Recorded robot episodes
•••••

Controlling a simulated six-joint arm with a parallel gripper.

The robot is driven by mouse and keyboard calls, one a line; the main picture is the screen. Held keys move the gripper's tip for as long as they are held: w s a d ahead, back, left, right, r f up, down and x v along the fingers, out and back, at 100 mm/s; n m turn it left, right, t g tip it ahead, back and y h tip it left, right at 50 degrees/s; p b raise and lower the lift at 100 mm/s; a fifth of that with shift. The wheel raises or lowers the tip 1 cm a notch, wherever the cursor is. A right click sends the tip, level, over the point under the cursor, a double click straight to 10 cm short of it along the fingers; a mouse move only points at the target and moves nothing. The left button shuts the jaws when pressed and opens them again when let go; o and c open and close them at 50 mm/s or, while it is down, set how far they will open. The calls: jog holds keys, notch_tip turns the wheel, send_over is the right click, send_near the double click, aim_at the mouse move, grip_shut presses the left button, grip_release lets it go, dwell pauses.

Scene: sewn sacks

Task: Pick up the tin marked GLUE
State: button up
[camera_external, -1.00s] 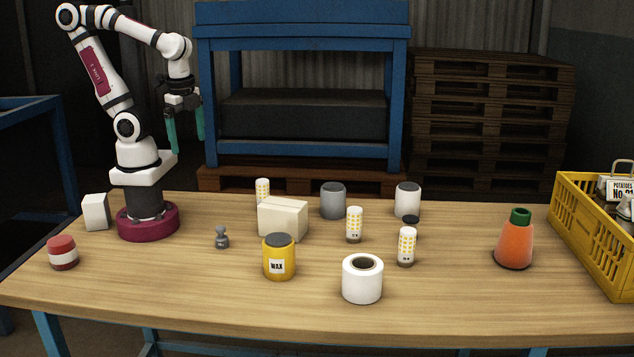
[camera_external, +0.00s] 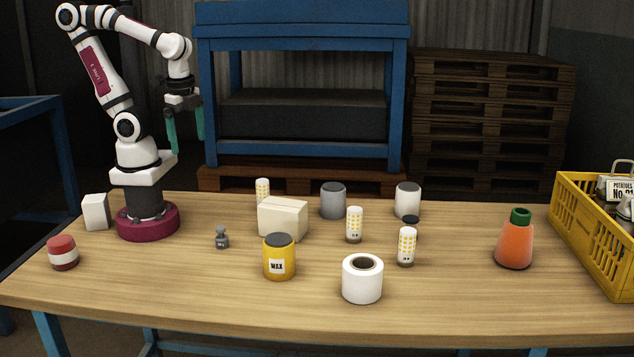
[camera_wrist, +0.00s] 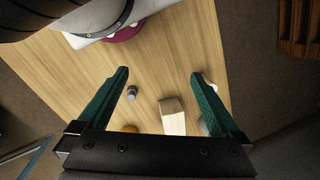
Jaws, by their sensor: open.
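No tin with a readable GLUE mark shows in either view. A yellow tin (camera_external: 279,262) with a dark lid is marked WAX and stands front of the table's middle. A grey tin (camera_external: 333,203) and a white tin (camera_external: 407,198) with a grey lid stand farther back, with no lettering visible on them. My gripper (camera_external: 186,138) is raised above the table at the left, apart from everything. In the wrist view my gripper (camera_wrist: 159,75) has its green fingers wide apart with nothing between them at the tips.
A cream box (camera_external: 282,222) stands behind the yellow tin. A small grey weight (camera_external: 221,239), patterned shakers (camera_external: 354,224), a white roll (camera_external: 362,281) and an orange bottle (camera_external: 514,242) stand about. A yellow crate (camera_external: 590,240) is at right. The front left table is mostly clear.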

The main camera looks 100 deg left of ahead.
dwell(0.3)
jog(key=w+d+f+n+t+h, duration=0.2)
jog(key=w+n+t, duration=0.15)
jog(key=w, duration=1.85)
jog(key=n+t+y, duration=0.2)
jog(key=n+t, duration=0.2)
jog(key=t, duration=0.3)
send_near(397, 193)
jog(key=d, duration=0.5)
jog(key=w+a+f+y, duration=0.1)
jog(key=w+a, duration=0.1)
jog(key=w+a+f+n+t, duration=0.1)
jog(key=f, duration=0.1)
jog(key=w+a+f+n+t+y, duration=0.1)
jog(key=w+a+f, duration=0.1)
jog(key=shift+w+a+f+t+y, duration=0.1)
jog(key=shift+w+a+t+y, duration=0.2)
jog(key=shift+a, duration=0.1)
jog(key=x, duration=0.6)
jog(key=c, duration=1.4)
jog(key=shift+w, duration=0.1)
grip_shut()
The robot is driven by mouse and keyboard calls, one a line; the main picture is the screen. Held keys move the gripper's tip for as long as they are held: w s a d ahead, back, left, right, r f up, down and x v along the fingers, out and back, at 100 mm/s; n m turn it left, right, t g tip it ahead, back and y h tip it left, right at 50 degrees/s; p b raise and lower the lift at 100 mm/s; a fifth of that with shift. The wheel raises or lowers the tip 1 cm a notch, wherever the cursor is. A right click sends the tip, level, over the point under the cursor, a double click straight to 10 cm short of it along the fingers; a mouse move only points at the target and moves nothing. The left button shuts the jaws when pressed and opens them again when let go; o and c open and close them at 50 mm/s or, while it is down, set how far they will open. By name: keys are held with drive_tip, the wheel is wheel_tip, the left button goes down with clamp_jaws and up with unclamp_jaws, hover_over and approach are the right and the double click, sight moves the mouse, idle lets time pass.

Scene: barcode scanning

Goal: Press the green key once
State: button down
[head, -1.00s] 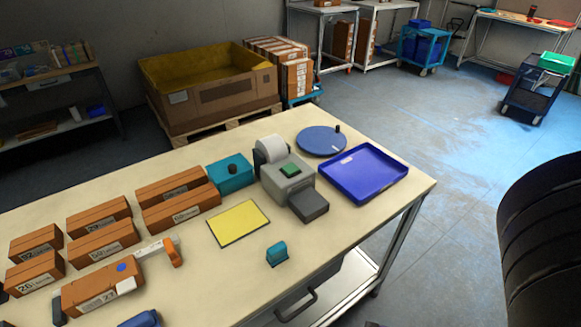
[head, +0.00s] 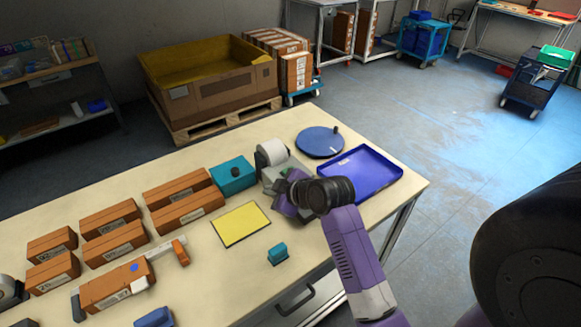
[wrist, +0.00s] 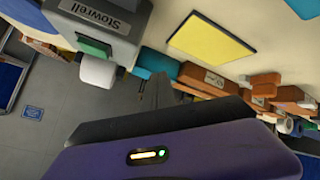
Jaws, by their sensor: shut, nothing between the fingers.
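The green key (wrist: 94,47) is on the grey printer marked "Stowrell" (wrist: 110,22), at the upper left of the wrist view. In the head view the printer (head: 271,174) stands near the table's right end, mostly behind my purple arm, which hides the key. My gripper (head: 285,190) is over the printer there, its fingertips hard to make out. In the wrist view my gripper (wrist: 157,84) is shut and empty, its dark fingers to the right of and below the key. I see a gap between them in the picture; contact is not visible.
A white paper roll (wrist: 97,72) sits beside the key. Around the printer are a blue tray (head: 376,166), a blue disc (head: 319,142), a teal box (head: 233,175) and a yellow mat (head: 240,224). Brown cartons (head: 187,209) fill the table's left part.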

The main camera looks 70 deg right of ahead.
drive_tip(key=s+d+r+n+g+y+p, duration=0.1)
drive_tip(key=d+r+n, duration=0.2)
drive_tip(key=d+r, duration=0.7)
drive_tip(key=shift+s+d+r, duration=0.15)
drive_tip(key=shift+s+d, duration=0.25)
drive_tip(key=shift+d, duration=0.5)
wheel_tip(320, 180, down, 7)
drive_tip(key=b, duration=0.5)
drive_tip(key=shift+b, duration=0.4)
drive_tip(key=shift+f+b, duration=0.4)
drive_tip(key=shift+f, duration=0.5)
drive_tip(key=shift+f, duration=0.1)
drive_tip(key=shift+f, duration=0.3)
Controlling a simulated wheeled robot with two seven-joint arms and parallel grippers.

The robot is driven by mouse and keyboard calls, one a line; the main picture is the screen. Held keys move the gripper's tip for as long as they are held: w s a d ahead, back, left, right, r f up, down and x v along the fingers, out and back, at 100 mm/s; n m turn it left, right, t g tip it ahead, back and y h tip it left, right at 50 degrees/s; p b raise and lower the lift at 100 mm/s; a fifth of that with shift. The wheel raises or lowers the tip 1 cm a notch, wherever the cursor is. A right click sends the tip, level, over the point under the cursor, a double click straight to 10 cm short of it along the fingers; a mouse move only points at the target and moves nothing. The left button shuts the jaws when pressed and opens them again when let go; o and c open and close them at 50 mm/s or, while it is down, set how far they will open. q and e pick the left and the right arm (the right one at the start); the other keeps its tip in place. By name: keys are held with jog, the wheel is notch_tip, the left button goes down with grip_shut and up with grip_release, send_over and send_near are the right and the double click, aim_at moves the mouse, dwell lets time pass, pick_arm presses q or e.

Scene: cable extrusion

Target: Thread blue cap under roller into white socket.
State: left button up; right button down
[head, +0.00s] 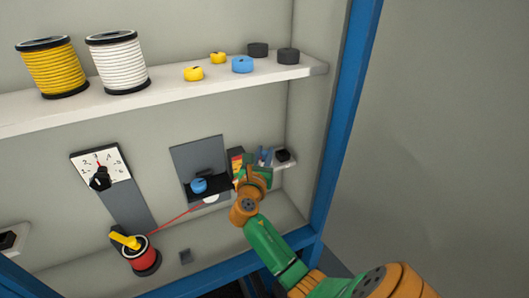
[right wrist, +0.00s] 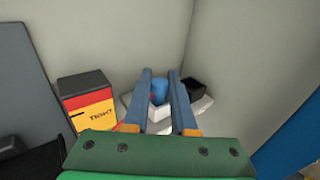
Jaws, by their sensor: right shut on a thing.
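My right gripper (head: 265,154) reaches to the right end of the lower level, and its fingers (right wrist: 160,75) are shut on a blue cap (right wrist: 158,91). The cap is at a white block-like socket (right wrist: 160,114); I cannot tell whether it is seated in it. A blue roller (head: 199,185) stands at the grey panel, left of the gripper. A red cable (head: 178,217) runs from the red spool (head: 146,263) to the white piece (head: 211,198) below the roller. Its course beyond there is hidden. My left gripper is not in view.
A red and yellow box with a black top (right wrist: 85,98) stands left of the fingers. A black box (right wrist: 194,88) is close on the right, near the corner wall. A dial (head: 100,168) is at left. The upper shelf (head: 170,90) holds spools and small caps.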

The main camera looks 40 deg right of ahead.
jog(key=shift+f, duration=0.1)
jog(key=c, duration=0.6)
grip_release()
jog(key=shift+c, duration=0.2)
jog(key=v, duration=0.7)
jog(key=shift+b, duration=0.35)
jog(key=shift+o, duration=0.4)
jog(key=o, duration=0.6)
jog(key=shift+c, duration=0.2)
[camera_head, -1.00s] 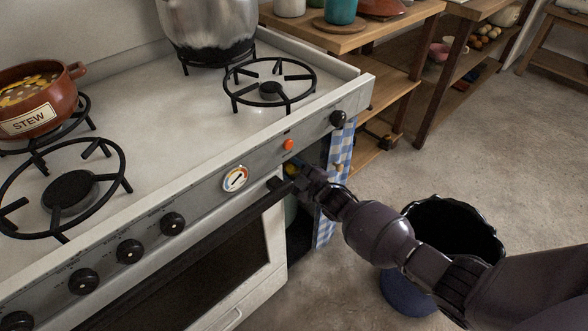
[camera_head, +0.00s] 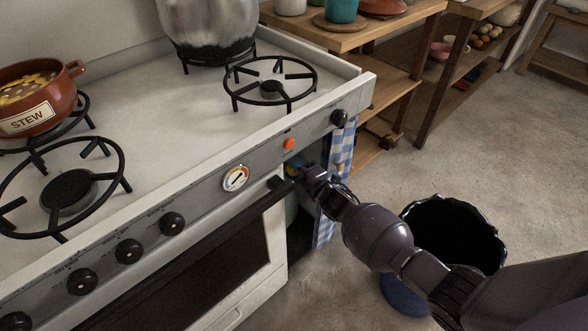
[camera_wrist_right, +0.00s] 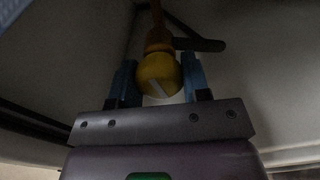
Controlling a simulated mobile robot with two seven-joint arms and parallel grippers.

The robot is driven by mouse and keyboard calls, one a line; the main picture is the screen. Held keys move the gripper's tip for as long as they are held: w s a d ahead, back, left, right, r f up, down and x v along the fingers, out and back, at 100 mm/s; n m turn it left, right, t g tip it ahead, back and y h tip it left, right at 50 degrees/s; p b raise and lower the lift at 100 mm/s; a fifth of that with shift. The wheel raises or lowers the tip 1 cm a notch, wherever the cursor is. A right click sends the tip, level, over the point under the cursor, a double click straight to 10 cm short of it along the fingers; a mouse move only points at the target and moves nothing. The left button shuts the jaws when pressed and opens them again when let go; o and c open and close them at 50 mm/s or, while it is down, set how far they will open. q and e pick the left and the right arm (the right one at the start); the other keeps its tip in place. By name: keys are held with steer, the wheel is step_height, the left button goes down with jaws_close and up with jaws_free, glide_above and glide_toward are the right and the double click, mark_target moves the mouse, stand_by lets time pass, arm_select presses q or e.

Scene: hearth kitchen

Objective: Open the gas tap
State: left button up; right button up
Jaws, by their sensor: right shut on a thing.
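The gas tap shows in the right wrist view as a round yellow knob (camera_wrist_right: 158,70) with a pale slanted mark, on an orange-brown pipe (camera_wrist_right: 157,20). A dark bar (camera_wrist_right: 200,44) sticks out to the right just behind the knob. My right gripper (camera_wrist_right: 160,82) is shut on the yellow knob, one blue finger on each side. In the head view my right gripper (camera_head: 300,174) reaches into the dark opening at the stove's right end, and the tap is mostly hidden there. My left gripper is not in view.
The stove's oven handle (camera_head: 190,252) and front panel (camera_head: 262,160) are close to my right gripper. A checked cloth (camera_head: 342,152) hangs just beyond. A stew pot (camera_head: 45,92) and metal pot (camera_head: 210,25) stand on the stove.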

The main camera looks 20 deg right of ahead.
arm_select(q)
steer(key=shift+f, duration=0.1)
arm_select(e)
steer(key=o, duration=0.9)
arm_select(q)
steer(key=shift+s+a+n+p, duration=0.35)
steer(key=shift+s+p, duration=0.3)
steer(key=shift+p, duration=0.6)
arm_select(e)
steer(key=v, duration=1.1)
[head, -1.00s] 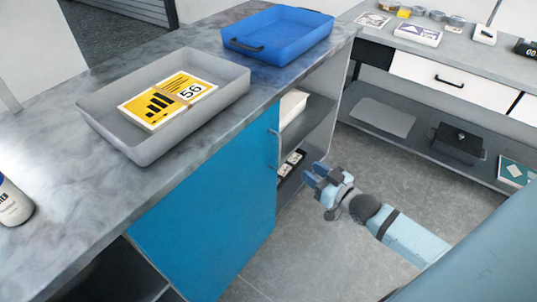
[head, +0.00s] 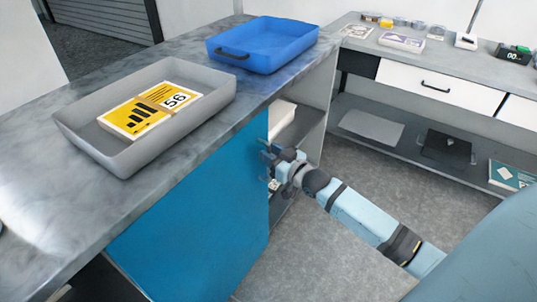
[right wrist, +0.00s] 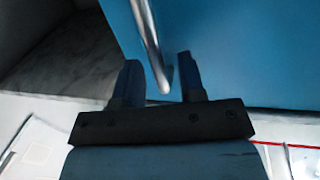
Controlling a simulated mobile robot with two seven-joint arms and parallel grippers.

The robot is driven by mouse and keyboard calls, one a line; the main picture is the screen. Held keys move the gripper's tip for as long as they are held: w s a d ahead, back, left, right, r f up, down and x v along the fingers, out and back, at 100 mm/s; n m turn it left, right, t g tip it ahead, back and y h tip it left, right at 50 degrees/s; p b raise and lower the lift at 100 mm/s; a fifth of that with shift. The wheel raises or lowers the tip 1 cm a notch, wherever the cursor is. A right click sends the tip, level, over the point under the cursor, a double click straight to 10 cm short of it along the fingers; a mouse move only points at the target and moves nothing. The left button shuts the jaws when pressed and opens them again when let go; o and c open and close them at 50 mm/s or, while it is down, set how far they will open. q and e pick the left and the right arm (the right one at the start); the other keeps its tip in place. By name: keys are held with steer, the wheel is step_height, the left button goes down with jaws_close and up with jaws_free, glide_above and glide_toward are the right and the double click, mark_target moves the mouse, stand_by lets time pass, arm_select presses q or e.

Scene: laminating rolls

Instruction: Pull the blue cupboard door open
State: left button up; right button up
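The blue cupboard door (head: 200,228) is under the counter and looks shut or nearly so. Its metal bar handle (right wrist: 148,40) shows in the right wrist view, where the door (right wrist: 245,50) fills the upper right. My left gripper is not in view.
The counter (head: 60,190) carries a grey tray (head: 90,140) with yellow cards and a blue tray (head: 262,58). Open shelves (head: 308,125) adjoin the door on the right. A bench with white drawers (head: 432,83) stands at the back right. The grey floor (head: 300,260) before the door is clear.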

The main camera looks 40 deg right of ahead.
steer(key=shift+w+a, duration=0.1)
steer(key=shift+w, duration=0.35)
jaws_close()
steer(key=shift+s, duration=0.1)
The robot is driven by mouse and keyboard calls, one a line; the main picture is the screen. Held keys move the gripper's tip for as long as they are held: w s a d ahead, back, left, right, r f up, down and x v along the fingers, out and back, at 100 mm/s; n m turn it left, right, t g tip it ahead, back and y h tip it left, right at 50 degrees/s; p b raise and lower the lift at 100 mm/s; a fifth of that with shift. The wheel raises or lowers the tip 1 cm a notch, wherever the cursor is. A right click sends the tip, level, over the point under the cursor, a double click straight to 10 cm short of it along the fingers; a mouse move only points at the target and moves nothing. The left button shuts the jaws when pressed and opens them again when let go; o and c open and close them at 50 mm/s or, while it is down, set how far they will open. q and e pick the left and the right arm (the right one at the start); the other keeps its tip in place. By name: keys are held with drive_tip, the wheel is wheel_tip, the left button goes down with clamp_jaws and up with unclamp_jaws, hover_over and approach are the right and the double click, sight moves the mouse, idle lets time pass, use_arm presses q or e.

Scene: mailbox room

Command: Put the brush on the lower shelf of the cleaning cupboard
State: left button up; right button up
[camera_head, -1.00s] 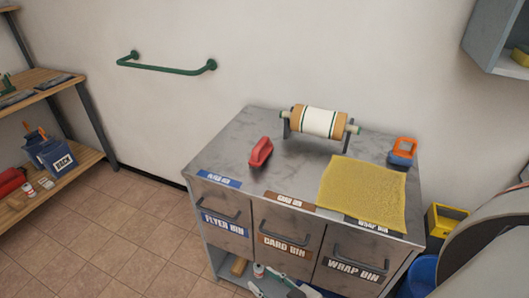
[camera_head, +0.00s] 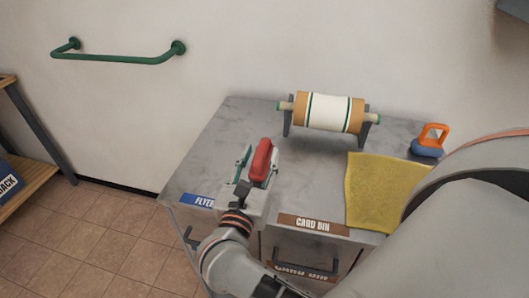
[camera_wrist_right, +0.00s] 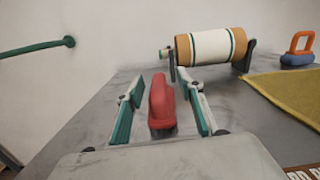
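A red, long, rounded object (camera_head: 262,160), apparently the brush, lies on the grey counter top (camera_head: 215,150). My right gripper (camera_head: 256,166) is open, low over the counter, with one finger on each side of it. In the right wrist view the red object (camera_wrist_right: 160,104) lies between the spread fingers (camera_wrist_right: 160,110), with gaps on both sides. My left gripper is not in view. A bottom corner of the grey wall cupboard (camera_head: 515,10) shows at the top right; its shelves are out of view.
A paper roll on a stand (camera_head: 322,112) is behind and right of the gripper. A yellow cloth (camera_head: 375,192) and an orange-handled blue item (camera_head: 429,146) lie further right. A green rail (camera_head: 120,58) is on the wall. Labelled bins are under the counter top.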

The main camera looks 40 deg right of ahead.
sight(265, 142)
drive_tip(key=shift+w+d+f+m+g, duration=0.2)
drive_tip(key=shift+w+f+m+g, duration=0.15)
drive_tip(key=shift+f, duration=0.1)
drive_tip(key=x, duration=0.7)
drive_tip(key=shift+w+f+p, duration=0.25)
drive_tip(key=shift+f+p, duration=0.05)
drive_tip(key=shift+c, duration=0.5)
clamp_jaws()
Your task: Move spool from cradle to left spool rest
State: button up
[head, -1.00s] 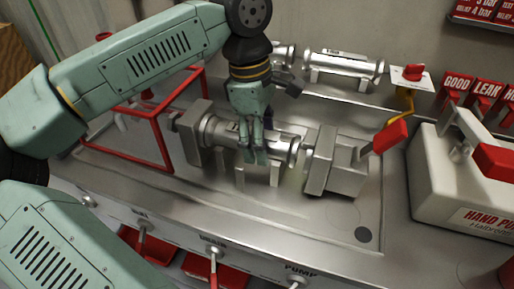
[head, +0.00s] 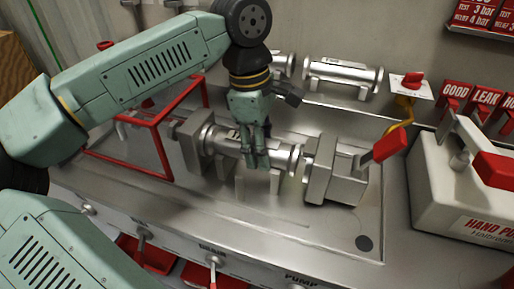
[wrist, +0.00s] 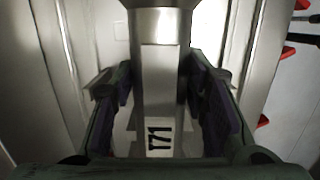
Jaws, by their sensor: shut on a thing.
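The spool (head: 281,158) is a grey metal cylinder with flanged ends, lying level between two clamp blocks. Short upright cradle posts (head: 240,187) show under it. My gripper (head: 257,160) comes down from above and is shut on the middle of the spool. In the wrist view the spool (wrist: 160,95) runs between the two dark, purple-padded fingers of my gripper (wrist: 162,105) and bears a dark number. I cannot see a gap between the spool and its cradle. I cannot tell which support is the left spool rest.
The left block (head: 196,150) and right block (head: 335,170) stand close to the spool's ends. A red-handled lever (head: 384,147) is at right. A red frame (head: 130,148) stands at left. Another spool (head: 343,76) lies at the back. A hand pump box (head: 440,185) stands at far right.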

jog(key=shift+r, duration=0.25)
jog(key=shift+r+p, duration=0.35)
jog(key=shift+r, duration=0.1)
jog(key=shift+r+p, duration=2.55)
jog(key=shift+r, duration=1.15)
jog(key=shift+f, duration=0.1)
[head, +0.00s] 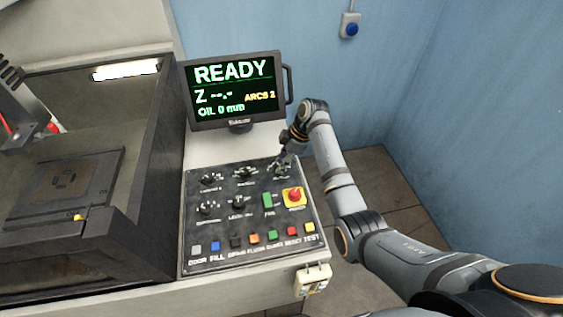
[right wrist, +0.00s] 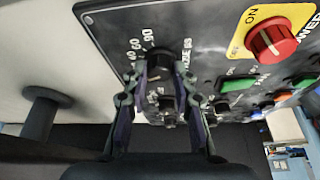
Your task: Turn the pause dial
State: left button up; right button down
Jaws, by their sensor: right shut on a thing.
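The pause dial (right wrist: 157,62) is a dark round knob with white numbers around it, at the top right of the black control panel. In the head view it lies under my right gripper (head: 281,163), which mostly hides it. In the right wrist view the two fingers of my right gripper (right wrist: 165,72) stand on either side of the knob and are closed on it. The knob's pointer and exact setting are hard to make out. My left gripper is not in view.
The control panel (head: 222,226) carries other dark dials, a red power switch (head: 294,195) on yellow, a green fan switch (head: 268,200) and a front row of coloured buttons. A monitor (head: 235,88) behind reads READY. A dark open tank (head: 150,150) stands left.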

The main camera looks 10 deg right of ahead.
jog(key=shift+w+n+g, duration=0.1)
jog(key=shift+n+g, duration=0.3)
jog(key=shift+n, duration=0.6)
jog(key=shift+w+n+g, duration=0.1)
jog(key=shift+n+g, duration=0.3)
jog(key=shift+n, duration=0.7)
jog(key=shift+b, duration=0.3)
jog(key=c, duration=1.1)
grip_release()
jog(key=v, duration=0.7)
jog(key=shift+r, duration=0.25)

•••••

DIRECTION
Copy out all lines from the material above that contain the string "Your".

RESPONSE
Your task: Move spool from cradle to left spool rest
Your task: Turn the pause dial

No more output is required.